How much equity do I need for a bridging loan?

Generally around 20 to 30% or more equity in your current home, though it varies by lender. Lenders typically keep your peak-debt loan-to-value ratio under roughly 80 to 85% to avoid LMI, and you'll still need to show you could service both loans on paper even if the interest is capitalised. Treat these as a typical range and confirm the exact requirement with your lender or broker.

Can I get a bridging loan if my home isn't on the market yet?

Yes, that's an open bridging loan. You can buy your next home while your current one is still being marketed, but lenders want proof it's properly listed, cap the bridge to a hard deadline, and scrutinise and price it more carefully than a closed bridge. Having your old home listed and realistically priced before you settle on the new one makes approval much smoother.

Can I get a bridging loan as a first home buyer?

Usually not, and you probably don't need one. Bridging loans are built for people selling one property to buy another, so they don't fit if you have nothing to sell.
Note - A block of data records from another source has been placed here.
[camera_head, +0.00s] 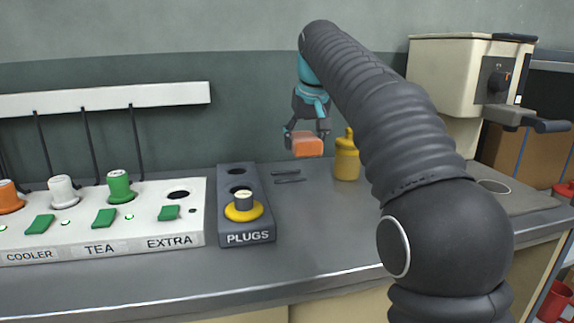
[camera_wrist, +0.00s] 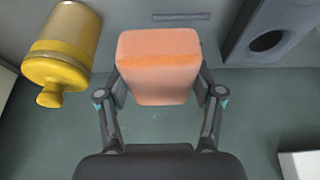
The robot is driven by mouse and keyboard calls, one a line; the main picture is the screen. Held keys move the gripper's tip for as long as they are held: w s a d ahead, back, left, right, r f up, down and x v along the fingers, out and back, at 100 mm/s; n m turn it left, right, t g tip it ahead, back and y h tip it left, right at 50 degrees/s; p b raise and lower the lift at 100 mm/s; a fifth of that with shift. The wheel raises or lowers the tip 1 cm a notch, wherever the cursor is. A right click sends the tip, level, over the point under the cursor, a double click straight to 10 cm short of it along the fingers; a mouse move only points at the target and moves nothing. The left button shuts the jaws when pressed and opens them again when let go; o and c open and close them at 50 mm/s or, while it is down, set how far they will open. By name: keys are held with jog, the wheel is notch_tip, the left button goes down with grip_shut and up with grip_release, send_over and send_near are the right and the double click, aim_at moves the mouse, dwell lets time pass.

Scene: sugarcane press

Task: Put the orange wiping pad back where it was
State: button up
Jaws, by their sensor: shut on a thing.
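The orange wiping pad (camera_head: 307,146) is a small orange block. My gripper (camera_head: 307,136) is shut on it and holds it in the air above the grey counter. In the wrist view the pad (camera_wrist: 158,68) sits between the two fingers of my gripper (camera_wrist: 160,92). Two short dark strips (camera_head: 287,177) lie on the counter below the pad, between the plugs block and the yellow bottle. One dark strip (camera_wrist: 181,16) also shows beyond the pad in the wrist view.
A yellow bottle (camera_head: 346,158) stands right of the pad, also close in the wrist view (camera_wrist: 65,45). The dark PLUGS block (camera_head: 233,182) and white switch panel (camera_head: 100,235) stand left. A cream machine (camera_head: 450,85) stands right. The front counter (camera_head: 310,240) is clear.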

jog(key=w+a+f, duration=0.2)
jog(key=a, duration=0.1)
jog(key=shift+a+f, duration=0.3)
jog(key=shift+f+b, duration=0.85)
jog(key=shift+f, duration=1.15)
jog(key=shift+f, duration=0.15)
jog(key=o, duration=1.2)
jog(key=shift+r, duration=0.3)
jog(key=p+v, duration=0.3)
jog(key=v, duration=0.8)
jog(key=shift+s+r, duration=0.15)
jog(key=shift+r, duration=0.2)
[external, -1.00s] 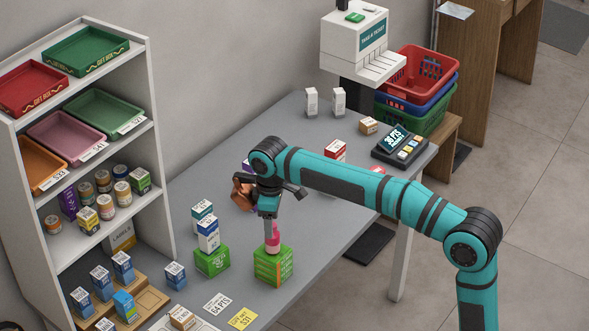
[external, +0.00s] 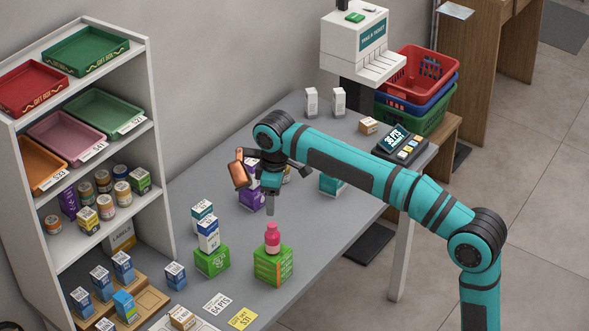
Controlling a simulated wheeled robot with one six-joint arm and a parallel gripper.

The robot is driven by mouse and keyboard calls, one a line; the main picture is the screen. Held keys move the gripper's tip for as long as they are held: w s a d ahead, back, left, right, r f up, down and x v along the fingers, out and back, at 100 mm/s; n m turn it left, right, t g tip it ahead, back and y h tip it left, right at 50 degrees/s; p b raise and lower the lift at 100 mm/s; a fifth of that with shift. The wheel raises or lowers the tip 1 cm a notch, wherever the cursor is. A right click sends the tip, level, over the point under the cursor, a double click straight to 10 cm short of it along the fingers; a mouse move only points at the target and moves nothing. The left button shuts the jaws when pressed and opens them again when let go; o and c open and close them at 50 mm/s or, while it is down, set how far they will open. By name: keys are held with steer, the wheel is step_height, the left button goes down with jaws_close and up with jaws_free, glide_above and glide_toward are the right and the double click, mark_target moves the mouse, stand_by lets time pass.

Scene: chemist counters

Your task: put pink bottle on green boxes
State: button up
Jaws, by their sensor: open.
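The pink bottle (external: 272,239) stands upright on top of the right-hand green box (external: 273,265).
Purple boxes (external: 250,197) and a teal box (external: 331,185) stand farther back on the grey counter. A shelf (external: 160,150) with trays and jars is at the left. Price cards (external: 243,318) lie in front of the green boxes.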

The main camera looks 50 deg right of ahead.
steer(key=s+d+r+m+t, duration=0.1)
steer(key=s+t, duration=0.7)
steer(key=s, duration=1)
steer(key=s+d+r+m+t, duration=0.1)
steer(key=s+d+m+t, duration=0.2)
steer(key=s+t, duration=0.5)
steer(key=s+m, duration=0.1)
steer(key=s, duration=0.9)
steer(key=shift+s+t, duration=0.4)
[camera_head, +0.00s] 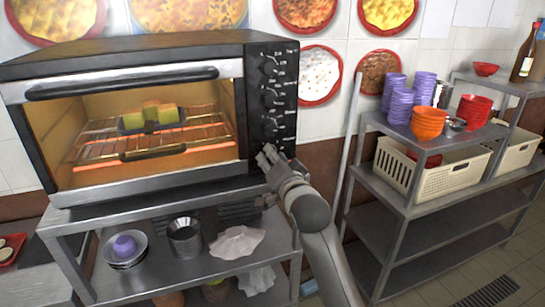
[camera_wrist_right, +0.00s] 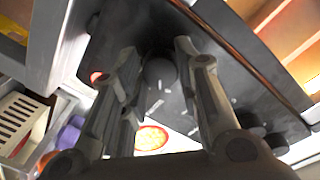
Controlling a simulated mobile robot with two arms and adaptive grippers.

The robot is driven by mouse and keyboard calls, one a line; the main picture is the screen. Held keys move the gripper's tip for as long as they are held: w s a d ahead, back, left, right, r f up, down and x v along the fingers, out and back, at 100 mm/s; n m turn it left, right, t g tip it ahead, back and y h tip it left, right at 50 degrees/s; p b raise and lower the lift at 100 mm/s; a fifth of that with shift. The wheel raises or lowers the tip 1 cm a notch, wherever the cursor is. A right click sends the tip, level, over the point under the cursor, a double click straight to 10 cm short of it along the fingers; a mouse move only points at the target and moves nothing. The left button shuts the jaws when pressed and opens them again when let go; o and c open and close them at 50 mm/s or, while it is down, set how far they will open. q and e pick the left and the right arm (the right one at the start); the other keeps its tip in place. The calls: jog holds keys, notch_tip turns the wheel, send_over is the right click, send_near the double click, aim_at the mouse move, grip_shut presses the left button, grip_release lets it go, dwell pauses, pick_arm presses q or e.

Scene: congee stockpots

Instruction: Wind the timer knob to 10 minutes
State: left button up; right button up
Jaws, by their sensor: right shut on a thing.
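The toaster oven (camera_head: 140,55) has a black control panel on its right side with a column of dark knobs. My right gripper (camera_head: 268,157) is at the lowest knob, which it mostly hides in the head view. In the right wrist view this timer knob (camera_wrist_right: 160,73) sits between the two fingers of my right gripper (camera_wrist_right: 160,65), which are shut on it. White marks lie around the knob, but I cannot read its setting. Higher knobs (camera_head: 270,97) are free. My left gripper is not in view.
Inside the glowing oven, a dark tray (camera_head: 182,117) with yellow-green food sits on the rack. The oven stands on a metal table (camera_head: 75,215) with bowls and crumpled paper below. A metal shelf (camera_head: 378,120) with cups, bowls and cream baskets (camera_head: 400,168) stands at the right.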

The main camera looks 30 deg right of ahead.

If you're buying your first home, better options include a guarantor home loan (a family member uses their property as security), the Australian Government 5% Deposit Scheme (buy with a 5% deposit and no LMI, and since 1 October 2025 it has no income caps and unlimited places), and Help to Buy, now open, where the government co-owns part of your home so you need as little as a 2% deposit (income caps of $103,000 for singles and $165,000 for couples and single parents). See our grants page for the full list, or run the eligibility checker.

What happens if my house doesn't sell during the bridging period?
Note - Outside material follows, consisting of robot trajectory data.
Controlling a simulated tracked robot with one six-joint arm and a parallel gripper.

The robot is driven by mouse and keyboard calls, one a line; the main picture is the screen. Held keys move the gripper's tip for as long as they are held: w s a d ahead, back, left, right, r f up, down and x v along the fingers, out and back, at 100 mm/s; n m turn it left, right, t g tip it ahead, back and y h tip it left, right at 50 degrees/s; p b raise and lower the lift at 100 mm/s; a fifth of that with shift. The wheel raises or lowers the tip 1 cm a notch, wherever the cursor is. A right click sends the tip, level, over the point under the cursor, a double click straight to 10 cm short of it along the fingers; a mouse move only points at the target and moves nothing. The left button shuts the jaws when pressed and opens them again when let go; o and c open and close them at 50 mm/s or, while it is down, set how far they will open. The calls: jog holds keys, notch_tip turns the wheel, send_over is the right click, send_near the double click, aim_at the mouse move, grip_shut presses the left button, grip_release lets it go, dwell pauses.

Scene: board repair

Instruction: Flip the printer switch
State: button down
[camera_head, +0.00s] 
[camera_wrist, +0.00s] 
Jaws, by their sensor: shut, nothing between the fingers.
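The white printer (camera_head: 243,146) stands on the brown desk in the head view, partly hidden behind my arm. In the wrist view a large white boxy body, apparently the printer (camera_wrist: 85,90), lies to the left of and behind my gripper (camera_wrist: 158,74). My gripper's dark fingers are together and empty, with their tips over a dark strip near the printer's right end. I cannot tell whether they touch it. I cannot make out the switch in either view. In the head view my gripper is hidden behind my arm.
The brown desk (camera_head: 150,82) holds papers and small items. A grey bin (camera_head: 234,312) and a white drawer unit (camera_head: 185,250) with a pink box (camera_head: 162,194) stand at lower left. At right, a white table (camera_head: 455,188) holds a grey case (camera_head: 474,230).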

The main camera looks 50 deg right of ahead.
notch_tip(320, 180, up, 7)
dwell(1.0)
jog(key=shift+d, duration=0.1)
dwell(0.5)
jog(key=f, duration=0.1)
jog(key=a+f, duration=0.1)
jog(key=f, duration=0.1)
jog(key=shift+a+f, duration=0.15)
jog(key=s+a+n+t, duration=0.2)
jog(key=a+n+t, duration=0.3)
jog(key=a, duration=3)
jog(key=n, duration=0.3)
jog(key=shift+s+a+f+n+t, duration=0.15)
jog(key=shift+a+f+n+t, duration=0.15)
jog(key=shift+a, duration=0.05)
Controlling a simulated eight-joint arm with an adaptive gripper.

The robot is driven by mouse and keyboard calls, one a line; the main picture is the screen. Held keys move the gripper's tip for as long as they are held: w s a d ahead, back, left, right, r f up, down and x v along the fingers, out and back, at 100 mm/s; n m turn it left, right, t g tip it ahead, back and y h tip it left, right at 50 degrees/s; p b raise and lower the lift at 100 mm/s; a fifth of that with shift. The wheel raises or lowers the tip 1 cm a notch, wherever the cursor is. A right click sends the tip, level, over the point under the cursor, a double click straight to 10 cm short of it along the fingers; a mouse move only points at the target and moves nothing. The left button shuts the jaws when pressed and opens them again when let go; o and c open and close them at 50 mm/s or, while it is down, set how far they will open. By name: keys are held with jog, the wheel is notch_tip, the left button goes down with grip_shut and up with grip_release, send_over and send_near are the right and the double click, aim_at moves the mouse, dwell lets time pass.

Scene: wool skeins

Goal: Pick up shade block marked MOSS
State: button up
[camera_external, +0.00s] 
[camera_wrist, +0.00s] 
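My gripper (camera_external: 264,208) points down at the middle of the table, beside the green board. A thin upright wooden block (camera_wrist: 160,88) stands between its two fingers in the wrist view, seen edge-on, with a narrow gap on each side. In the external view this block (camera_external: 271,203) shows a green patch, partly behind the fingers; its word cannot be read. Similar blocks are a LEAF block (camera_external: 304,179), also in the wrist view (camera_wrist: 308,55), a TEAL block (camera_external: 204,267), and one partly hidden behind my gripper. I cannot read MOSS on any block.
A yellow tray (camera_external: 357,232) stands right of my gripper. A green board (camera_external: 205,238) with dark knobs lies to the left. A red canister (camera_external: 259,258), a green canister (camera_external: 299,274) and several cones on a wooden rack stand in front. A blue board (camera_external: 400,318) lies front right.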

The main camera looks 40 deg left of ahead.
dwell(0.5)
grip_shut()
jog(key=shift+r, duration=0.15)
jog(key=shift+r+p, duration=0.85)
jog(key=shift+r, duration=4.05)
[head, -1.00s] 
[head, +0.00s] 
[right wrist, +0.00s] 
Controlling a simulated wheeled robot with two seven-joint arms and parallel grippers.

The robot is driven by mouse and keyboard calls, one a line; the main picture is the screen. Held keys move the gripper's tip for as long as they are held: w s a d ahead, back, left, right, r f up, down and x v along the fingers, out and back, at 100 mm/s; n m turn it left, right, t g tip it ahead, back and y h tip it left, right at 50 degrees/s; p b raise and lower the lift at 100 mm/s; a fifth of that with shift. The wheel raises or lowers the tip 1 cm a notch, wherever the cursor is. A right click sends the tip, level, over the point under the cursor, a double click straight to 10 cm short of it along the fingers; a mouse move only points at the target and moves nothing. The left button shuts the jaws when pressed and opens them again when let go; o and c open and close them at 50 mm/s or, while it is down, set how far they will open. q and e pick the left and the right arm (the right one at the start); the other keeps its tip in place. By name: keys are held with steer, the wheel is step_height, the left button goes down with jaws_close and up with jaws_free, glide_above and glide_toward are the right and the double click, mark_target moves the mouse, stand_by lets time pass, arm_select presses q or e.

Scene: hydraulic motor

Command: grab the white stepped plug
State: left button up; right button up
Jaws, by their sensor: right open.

This is the biggest risk of a bridging loan. If your property hasn't sold when the term expires, your options are all imperfect: negotiate an extension with your lender (usually at a higher rate), drop your asking price to attract a buyer fast, or, worst case, be required to sell one or both properties to clear the debt. It's exactly why you only use a bridge when your current home is in a strong selling market and you have a realistic backup plan.